It is far more important and more practicable to follow out the
course of this mercantile and strategical growth of the city of
Rome, than to attempt the useless task of chemically analysing the
insignificant and but little diversified communities of primitive
times. This urban development may still be so far recognized
in the traditions regarding the successive circumvallations and
fortifications of Rome, the formation of which necessarily kept
pace with the growth of the Roman commonwealth in importance as a
city.


The Palatine City


The town, which in the course of centuries grew up as Rome, in its
original form embraced according to trustworthy testimony only the
Palatine, or "square Rome" (-Roma quadrata-), as it was called in
later times from the irregularly quadrangular form of the Palatine
hill. The gates and walls that enclosed this original city remained
visible down to the period of the empire: the sites of two of the
former, the Porta Romana near S. Giorgio in Velabro, and the Porta
Mugionis at the Arch of Titus, are still known to us, and the
Palatine ring-wall is described by Tacitus from his own observation
at least on the sides looking towards the Aventine and Caelian.
Many traces indicate that this was the centre and original seat of
the urban settlement.
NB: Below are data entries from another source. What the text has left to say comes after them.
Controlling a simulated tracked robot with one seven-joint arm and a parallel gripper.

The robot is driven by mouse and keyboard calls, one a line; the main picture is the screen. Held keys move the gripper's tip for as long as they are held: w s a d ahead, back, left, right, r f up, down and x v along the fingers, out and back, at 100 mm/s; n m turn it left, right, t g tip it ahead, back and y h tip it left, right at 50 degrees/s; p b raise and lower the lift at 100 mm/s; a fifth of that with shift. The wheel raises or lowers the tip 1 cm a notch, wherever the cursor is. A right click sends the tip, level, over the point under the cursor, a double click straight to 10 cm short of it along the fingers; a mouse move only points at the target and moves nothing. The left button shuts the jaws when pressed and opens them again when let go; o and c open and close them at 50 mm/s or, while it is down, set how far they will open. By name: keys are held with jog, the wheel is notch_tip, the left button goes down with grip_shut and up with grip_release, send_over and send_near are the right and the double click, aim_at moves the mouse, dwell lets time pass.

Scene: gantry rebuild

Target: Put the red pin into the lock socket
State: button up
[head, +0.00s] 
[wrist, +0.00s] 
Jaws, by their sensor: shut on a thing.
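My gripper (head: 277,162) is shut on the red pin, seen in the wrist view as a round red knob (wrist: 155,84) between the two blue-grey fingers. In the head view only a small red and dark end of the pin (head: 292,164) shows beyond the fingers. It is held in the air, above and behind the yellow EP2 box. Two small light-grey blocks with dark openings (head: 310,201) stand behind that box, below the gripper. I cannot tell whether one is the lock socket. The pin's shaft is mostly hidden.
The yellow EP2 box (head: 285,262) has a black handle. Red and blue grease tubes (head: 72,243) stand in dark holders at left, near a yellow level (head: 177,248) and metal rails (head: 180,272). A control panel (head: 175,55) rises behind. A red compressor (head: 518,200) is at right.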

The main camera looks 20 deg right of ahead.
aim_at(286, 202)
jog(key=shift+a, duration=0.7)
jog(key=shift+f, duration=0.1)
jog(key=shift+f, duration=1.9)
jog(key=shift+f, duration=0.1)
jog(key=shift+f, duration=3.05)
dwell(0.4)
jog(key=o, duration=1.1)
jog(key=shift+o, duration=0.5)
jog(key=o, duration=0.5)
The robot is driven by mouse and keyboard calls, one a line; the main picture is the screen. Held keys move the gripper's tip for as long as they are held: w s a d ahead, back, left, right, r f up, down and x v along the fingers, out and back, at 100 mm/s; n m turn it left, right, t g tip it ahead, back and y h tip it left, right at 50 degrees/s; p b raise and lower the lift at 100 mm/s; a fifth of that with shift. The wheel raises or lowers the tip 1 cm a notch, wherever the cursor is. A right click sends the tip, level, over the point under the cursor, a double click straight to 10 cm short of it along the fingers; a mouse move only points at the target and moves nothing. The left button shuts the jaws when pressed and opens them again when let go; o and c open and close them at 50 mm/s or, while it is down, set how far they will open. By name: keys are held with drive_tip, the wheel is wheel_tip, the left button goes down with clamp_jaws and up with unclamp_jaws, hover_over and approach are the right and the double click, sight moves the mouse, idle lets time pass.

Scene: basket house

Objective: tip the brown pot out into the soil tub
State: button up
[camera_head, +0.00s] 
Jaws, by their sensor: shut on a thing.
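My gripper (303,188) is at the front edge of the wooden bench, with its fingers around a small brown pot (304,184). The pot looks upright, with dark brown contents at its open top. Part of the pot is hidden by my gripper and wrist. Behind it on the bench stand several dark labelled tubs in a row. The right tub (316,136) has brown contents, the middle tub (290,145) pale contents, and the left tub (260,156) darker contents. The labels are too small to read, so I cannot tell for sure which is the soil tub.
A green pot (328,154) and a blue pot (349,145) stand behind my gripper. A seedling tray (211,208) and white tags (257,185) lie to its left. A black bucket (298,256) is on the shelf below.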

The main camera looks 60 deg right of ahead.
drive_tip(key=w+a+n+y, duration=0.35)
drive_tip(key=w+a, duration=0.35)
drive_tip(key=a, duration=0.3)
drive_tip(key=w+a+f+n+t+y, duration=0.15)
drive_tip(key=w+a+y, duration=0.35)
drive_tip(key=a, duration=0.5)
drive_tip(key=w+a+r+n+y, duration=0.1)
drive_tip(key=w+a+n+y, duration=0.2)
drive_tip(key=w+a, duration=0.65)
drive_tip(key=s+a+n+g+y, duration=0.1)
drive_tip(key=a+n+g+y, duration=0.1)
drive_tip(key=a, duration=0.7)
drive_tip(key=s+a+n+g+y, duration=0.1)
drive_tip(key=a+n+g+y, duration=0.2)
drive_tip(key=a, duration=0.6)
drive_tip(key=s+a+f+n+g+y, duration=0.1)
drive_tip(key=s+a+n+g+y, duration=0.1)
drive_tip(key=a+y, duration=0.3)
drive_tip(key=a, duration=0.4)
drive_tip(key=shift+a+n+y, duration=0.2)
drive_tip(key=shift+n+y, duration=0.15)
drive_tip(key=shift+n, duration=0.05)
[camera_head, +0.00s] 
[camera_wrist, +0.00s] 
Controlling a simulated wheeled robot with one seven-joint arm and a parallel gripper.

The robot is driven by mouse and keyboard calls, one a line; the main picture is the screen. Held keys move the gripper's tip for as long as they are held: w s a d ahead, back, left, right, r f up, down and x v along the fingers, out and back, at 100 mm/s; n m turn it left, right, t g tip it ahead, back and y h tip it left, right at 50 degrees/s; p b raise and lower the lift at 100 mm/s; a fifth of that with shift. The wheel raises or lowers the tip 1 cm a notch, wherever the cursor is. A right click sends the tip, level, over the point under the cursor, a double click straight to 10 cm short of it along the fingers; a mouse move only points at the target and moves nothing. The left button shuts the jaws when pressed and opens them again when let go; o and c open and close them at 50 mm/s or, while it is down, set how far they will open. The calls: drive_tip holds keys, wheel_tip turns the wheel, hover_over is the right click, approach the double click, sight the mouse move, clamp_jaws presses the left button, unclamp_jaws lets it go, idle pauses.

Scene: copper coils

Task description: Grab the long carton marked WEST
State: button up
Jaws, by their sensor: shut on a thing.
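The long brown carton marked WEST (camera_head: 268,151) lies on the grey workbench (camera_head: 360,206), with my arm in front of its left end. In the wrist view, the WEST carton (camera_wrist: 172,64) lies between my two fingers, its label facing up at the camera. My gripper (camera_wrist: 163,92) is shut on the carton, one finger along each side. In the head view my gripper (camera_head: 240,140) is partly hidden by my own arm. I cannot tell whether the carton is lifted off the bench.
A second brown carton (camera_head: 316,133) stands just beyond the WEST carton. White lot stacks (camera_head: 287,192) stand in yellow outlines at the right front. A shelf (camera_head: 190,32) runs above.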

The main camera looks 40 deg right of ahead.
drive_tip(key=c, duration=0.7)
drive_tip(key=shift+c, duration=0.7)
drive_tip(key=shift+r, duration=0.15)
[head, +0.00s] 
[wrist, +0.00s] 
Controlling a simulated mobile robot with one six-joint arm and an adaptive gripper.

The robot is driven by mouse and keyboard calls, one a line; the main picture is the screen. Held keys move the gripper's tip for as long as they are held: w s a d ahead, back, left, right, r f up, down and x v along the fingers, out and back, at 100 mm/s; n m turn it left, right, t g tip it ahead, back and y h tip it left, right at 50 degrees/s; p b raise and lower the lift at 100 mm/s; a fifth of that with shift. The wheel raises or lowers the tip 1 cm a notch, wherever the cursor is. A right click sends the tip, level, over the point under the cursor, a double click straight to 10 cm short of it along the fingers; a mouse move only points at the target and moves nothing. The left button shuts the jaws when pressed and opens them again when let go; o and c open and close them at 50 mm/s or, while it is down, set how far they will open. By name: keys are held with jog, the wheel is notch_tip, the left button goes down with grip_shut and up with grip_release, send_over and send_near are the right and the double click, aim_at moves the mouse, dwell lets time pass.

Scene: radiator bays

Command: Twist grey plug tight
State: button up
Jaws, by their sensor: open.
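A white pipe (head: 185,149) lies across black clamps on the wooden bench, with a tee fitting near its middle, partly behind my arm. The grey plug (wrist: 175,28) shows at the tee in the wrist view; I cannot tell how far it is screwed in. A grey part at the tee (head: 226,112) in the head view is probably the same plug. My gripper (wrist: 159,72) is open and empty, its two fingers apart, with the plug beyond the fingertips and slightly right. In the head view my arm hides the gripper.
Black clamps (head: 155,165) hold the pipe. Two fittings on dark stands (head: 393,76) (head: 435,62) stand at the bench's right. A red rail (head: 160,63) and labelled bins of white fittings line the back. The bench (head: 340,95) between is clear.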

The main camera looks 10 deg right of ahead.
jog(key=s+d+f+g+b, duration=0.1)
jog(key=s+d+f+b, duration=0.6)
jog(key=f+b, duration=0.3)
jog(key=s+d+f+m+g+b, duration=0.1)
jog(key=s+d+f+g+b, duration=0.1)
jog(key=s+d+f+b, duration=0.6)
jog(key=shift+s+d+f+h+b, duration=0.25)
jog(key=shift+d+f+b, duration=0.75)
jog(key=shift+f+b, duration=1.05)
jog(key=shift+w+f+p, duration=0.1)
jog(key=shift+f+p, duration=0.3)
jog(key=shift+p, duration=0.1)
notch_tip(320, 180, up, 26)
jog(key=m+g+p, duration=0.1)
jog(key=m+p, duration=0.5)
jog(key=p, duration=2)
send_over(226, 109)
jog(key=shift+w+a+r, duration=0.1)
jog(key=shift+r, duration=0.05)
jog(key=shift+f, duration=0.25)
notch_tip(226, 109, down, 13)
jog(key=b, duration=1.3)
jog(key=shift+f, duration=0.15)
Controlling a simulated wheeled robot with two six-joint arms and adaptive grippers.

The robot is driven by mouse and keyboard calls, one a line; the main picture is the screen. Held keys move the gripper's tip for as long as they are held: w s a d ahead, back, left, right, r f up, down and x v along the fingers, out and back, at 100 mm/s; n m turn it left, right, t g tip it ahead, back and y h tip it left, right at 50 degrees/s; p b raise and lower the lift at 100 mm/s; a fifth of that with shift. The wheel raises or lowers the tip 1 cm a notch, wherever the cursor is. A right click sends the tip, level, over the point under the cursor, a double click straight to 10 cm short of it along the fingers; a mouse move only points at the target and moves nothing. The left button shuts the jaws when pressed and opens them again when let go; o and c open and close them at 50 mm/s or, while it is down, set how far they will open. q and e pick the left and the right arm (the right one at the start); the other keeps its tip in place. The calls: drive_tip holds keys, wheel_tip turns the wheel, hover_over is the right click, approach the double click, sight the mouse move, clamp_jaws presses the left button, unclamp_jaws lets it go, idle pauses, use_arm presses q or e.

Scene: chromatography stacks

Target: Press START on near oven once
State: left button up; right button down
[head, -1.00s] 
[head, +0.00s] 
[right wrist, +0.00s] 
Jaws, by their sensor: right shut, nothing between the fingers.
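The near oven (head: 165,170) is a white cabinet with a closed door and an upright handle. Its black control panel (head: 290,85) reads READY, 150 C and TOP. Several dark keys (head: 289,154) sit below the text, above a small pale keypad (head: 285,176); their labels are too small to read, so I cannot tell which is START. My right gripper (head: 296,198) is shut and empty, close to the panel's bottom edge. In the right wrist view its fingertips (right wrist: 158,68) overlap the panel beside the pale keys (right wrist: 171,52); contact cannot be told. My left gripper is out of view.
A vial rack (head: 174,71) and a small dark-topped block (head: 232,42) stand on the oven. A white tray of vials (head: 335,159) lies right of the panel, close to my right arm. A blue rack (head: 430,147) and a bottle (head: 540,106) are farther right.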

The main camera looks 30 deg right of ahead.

On the Palatine was to be found the sacred
symbol of that settlement, the "outfit-vault" (-mundus-) as it
was called, in which the first settlers deposited a sufficiency
of everything necessary for a household and added a clod of their
dear native earth. There, too, was situated the building in which
all the curies assembled for religious and other purposes, each at
its own hearth (-curiae veteres-). There stood the meetinghouse of
the "Leapers" (-curia Saliorum-) in which also the sacred shields
of Mars were preserved, the sanctuary of the "Wolves" (-Lupercal-),
and the dwelling of the priest of Jupiter. On and near this hill
the legend of the founding of the city placed the scenes of its
leading incidents, and the straw-covered house of Romulus, the
shepherd's hut of his foster-father Faustulus, the sacred fig-tree
towards which the cradle with the twins had floated, the cornelian
cherry-tree that sprang from the shaft of the spear which the
founder of the city had hurled from the Aventine over the valley of
the Circus into this enclosure, and other such sacred relics were
pointed out to the believer. Temples in the proper sense of the
term were still at this time unknown, and accordingly the Palatine
has nothing of that sort to show belonging to the primitive age.
The public assemblies of the community were early transferred to
another locality, so that their original site is unknown; only it
may be conjectured that the free space round the -mundus-, afterwards
called the -area Apollinis-, was the primitive place of assembly
for the burgesses and the senate, and the stage erected over the
-mundus- itself the primitive seat of justice of the Roman community.


The Seven Mounts


The "festival of the Seven Mounts" (-septimontium-), again, has
preserved the memory of the more extended settlement which gradually
formed round the Palatine. Suburbs grew up one after another, each
protected by its own separate though weaker circumvallation and
joined to the original ring-wall of the Palatine, as in fen districts
the outer dikes are joined on to the main dike. The "Seven Rings"
were, the Palatine itself; the Cermalus, the slope of the Palatine
in the direction of the morass that extended between it and the
Capitol towards the river (-velabrum-); the Velia, the ridge which
connected the Palatine with the Esquiline, but in subsequent times
was almost wholly obliterated by the buildings of the empire; the
Fagutal, the Oppius, and the Cispius, the three summits of the
Esquiline; lastly, the Sucusa, or Subura, a fortress constructed
outside of the earthen rampart which protected the new town on the
Carinae, in the depression between the Esquiline and the Quirinal
beneath S. Pietro in Vincoli. These additions, manifestly the
results of a gradual growth, clearly reveal to a certain extent the
earliest history of the Palatine Rome, especially when we compare
with them the Servian arrangement of districts which was afterwards
formed on the basis of this earliest division.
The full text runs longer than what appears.